Frases de efeito – ou de defeito – à parte, o fato é que, a primeira vez que li o enunciado “É bom já ir se acostumando”, me lembro de tê-lo considerado inteligente, pois a junção do advérbio de tempo “já” com o verbo “ir”, um irregular da terceira conjugação, no infinitivo, resultava em uma cacofonia – geralmente inserida em trocadilhos, também conhecidos como calembur – que deixava sobressair, no centro daquela elaboração, o nome do atual presidente da República (já ir), à época, apenas um candidato vindo do mais baixo clero do Congresso Nacional.

Dali para diante, o então e mero candidato, sempre identificado com pautas ultraconservadoras da extrema direita, conseguiu catalisar toda repulsa que o anti-lulopetismo oferecia por conta de suas corrupções no passado.

Portanto, antes que suas próprias qualidades, foram os defeitos (e pecados quase mortais) do oponente a sua verdadeira alavanca para subir a rampa do Planalto em janeiro de 2019, agora, já com os tapetes vermelhos estendidos para ver Lula subi-lo pela terceira vez. Quem diria!?!

A despeito de eu ter achado inteligente o enunciado de que estou tratando, o fato é que, em 2017, não levei fé naquilo, mesmo considerando-o um bom marketing político. Alheio a minha velha falta de fé, o fato é que Bolsonaro ganhou as eleições por conta de erro de cálculo e sede pelo poder do mesmo lulo-petismo, que não soube abrir mão daquela disputa para qualquer um que fosse identificado como uma terceira opção; aqui, vale lembrar que as eleições foram realizadas (e não contestadas à época) por meio das exemplares urnas eletrônicas, as mesmas que não reelegeram o atual presidente.

Mas assim que Bolsonaro tomou posse, o lado sombrio da cacofonia presente no enunciado estava por ser comprovado e vivenciado no dia-a-dia durante os quatro anos de seu (des)governo. A cada momento, o tom ameaçador, que passaria a servir como sustentação para o autoritarismo que corria em suas veias, evidenciava-se.
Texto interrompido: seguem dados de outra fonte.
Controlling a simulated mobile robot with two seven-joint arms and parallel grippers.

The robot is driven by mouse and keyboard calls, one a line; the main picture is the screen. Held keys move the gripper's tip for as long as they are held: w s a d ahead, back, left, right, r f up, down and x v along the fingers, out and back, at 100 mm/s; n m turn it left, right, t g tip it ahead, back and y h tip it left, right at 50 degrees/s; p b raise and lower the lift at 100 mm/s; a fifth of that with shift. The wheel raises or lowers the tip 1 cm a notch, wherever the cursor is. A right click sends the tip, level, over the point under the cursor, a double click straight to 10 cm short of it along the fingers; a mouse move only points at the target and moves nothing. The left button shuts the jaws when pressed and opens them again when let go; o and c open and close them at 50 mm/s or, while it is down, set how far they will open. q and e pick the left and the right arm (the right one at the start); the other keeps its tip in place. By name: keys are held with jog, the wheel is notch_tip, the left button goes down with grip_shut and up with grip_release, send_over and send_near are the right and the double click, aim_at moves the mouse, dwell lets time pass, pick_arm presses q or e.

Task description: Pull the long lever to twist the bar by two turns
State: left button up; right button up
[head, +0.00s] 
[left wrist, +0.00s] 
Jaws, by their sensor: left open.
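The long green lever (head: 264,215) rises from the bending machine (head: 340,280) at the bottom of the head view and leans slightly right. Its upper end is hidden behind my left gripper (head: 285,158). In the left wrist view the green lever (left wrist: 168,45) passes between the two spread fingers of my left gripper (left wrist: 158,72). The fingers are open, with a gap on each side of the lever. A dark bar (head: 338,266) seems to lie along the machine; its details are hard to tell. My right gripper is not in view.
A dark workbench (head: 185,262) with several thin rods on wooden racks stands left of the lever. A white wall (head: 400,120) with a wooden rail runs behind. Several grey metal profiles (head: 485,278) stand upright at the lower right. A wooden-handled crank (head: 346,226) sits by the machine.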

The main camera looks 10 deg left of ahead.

Claro que uma pitada de vingança antecedia à própria construção linguística do enunciado.

Paradoxalmente, em nome de “Deus acima de tudo e de todos”, da família e da pátria, a sede de vingança, junto com o autoritarismo, fez explodir – em quase metade de nossa população – o sentimento do ódio, que passou a nos dividir de forma “como nunca antes vista na história deste país”.

Em todos os espaços (família, escola, trabalho, laser etc), fomos e estamos divididos. Divisão que não se materializa, como muitos podem pensar, por conta dos nossos meros e singelos “pontos de vista” (ou das liberdades de expressão), como, p. ex., os tipos que são inteligentemente elencados na composição “Ponto de Vista”, de Eduardo Griger e João Cavalcanti.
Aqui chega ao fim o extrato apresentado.